— Scouting’s history goes back to the turn of the 20th century to a British Army officer, Robert Stephenson Smyth Baden-Powell. While stationed in India, he discovered his men did not know basic first aid or the elementary means of survival in the outdoors. He wrote a small handbook, “Aids to Scouting,” that emphasized resourcefulness, adaptability and qualities of leadership frontier conditions demanded.
After returning from Boer War, where he became famous by protecting a small town, Mafeking for 217 days, he was amazed to find his handbook had caught the interest of English boys. They were using it to play the game of Scouting.
Baden-Powell had the vision to see new possibilities and decided to test his ideas on boys. In August 1907, he gathered about 20 boys and took them to Brownsea Island off England’s southern coast. They set up a makeshift camp that would be their home for the next 12 days. They divided into patrols and played games, went on hikes and learned stalking and pioneering. They learned to cook outdoors without utensils. Scouting began on that island and would sweep the globe in a few years.

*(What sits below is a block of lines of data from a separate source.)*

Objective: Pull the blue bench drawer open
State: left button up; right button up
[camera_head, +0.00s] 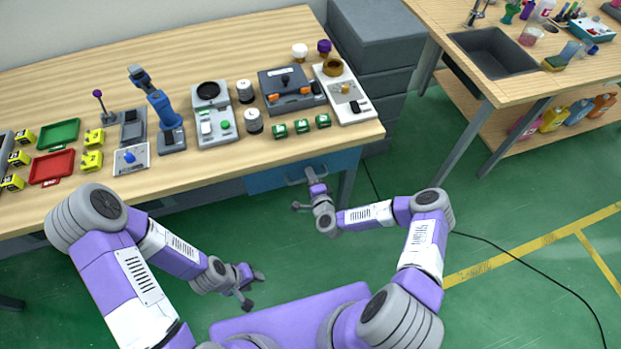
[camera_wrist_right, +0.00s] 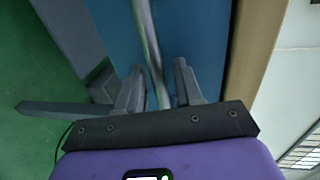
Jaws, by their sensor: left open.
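The blue bench drawer (camera_head: 268,180) is under the right part of the wooden bench, its front near the bench edge. It looks shut. A grey bar handle (camera_head: 293,183) runs across its front. In the right wrist view the blue drawer front (camera_wrist_right: 200,30) fills the middle, and the handle (camera_wrist_right: 147,35) runs down between the fingers. My right gripper (camera_wrist_right: 160,75) is open around the handle, with a gap visible beside the bar. In the head view my right gripper (camera_head: 312,186) is at the handle. My left gripper (camera_head: 252,287) is open and empty, low in front of the bench.
The bench top (camera_head: 260,160) holds several devices, trays and small boxes. A bench leg (camera_head: 348,188) stands just right of the drawer. A grey cabinet (camera_head: 385,60) is behind at the right. The green floor (camera_head: 500,200) in front is clear apart from a black cable.

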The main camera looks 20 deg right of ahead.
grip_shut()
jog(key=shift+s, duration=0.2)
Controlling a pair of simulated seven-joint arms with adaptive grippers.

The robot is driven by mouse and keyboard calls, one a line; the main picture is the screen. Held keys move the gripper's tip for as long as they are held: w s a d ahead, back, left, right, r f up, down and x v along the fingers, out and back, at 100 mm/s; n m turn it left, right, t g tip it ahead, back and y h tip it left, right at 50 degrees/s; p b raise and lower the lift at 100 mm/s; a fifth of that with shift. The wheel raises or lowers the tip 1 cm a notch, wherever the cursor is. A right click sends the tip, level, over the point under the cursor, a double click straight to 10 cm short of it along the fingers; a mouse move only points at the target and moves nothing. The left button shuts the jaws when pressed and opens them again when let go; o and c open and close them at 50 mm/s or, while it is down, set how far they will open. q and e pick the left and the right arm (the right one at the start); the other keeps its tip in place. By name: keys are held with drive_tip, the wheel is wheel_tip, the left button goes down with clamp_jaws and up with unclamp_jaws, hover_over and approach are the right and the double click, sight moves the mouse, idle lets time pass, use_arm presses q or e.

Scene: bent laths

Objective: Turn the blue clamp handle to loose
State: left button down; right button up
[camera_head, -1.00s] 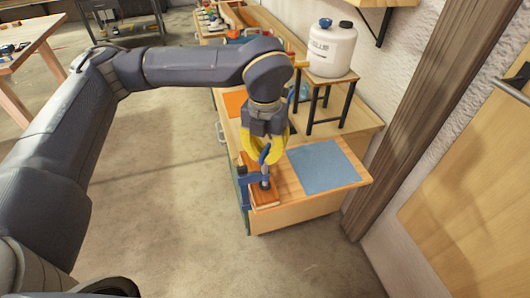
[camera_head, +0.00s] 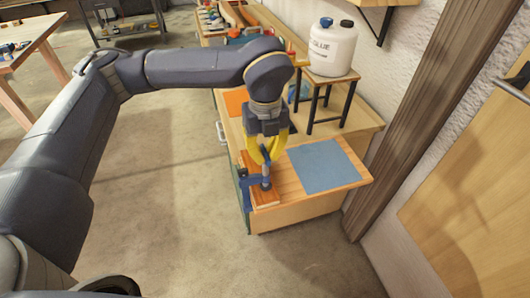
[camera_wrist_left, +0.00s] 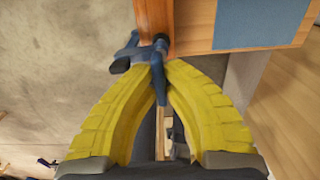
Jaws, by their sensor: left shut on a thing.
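The blue clamp (camera_head: 245,190) sits at the near left edge of the workbench, its screw standing over a reddish-brown wood piece (camera_head: 266,199). In the left wrist view the clamp (camera_wrist_left: 124,58) shows with its dark blue handle (camera_wrist_left: 158,88) between the yellow fingers. My left gripper (camera_head: 266,161) is over the clamp with its fingers pointing down. In the wrist view my left gripper (camera_wrist_left: 162,72) is shut on the handle near the fingertips. The fingers hide most of the handle in the head view. My right gripper is not in view.
A blue-grey mat (camera_head: 323,166) lies on the bench right of the clamp. A white glue jug (camera_head: 332,48) stands on a small black-legged stand (camera_head: 328,96) behind it. An orange sheet (camera_head: 236,102) lies farther back. A wall and wooden post (camera_head: 405,115) bound the right.

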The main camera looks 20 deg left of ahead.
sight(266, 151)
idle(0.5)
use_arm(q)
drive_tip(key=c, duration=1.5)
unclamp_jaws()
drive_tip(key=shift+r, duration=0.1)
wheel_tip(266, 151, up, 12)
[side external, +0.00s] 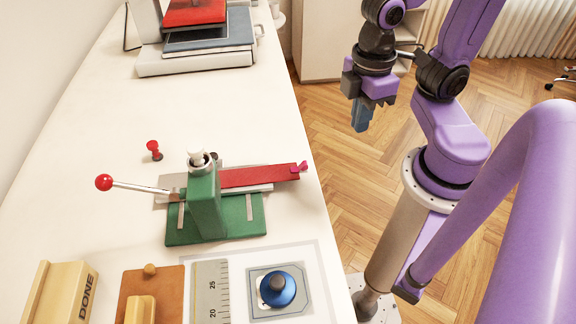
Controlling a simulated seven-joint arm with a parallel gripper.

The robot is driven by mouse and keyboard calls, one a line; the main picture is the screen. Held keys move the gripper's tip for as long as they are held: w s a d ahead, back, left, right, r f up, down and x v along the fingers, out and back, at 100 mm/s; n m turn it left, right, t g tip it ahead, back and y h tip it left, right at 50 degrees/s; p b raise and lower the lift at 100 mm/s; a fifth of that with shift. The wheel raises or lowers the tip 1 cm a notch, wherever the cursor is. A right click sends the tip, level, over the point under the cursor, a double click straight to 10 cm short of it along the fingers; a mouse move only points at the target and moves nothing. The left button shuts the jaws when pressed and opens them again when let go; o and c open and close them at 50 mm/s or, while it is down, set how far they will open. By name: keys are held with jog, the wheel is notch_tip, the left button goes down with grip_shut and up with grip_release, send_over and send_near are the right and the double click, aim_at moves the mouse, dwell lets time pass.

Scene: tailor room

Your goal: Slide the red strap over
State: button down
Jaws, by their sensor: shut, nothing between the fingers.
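The red strap (258,176) lies flat on a grey plate (256,188), running right from the green press (204,206). A small pink piece (301,167) sits at its right end, near the table's right edge. Its left part is hidden behind the press. The press has a lever with a red ball (104,182) reaching out to the left and a white knob on top. My gripper (361,122) is shut and empty. It hangs to the right of the table, above the wooden floor, apart from the strap.
A red-topped pin (154,149) stands behind the lever. In front are a blue knob (278,288) on a square plate, a ruler (210,291), an orange-brown board (152,288) and a wooden "DONE" block (62,292). The table between is clear.

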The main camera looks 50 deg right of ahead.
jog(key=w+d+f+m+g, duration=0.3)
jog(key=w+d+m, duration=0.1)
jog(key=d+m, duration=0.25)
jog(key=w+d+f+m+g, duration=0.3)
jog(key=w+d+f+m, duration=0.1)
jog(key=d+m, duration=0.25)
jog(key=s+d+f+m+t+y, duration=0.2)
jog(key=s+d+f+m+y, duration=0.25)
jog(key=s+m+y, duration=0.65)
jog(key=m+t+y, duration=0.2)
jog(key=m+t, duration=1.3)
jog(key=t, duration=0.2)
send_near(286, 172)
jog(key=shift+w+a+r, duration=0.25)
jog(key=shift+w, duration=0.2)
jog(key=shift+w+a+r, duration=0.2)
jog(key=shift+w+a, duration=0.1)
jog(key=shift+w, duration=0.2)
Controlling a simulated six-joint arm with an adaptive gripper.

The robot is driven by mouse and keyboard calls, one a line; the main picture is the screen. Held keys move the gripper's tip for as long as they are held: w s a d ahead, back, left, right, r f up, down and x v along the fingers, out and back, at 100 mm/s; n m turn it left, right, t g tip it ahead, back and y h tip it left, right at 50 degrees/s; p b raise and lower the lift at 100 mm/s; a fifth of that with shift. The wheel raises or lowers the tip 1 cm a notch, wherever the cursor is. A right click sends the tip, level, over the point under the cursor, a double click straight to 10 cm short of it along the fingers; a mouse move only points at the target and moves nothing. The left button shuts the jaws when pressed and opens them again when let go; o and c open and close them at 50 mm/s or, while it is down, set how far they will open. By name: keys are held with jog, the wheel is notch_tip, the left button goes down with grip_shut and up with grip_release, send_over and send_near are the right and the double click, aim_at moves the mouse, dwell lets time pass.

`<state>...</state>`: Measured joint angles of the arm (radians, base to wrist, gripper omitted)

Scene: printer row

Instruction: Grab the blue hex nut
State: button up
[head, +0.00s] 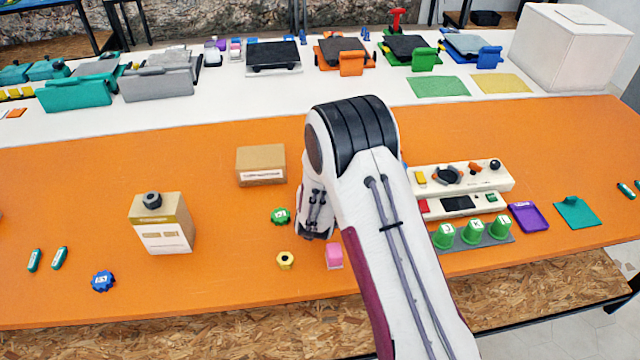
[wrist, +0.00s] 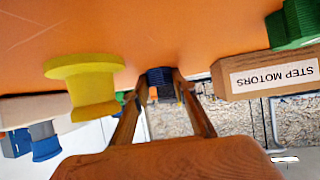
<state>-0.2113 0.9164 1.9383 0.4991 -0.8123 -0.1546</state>
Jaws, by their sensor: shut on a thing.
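In the wrist view, which is upside down, my gripper (wrist: 161,78) is shut on a small dark blue ridged piece (wrist: 160,88), which I take to be the blue hex nut. A finger lies on each side of it. It is close to the orange table top; I cannot tell whether it touches it. In the head view my arm hides the fingertips and this piece.
A green nut (head: 280,215), a pink block (head: 334,256) and a labelled brown box (head: 262,166) are near my arm. A taller box (head: 162,230) and a blue labelled knob (head: 103,281) stand left. Green cups (head: 472,232) and a panel (head: 460,177) are right.

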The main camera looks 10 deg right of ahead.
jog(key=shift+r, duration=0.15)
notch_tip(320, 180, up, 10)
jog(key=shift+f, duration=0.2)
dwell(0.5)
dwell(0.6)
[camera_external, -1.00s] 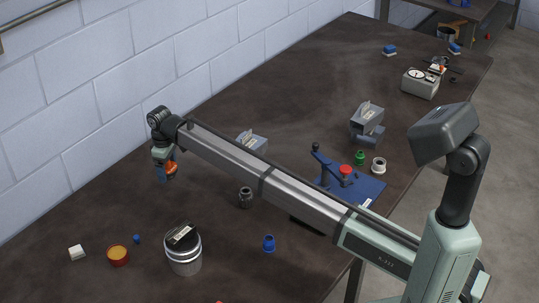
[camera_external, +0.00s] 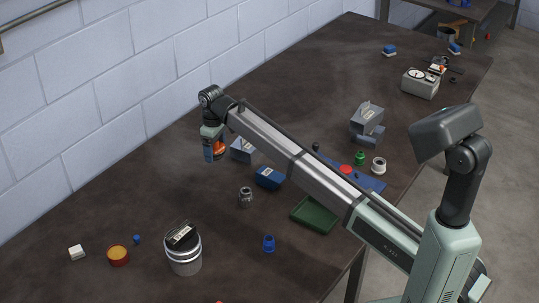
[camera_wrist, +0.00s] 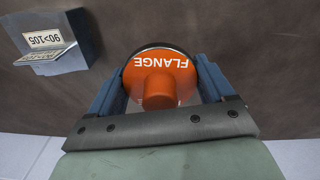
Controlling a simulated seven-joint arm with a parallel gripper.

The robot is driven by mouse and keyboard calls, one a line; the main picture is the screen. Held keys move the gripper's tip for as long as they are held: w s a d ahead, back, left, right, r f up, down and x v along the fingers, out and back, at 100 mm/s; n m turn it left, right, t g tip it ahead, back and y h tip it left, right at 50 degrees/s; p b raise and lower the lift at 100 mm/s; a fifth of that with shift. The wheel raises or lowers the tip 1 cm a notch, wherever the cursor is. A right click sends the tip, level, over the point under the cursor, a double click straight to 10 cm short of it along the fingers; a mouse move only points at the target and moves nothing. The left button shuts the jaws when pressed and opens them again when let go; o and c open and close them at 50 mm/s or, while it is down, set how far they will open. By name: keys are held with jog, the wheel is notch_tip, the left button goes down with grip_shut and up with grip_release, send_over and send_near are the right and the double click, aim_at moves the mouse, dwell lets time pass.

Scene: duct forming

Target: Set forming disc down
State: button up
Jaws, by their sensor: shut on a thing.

The next year, Baden-Powell published his book, “Scouting for Boys,” and Scouting continued to grow. That same year, more than 10,000 Boy Scouts attended a rally at Crystal Palace; two years later, membership in Boy Scouts had tripled.
About this same time, seeds of Scouting were growing in the U.S. On a farm in Connecticut, naturalist and author Ernest Thompson Seton was organizing a group of boys called Woodcraft Indians, and Daniel Carter Beard, artist and writer, organized Sons of Daniel Boone. The two were similar but not connected. The boys who belonged had never heard of Baden-Powell, and yet were destined to be Boy Scouts one day soon.
But first, an American had to get lost in the fog in England. Chicago businessman and publisher William D. Boyce sought his way through the fog when a boy appeared and offered to take him to his destination. When there, Boyce tried to tip the boy, but he refused, saying he was a Scout and did not accept payment for a “good turn.”
Intrigued, he questioned the boy and learned more. He visited with Baden-Powell and became enamored by Scouting. When Boyce boarded the transatlantic steamer for home, he had a suitcase of information. And so, on Feb. 8, 1910, he incorporated Boy Scouts of America.
The unknown Scout who helped him in the fog never was heard from again, but he will never be forgotten. His good turn is what brought Scouting to America.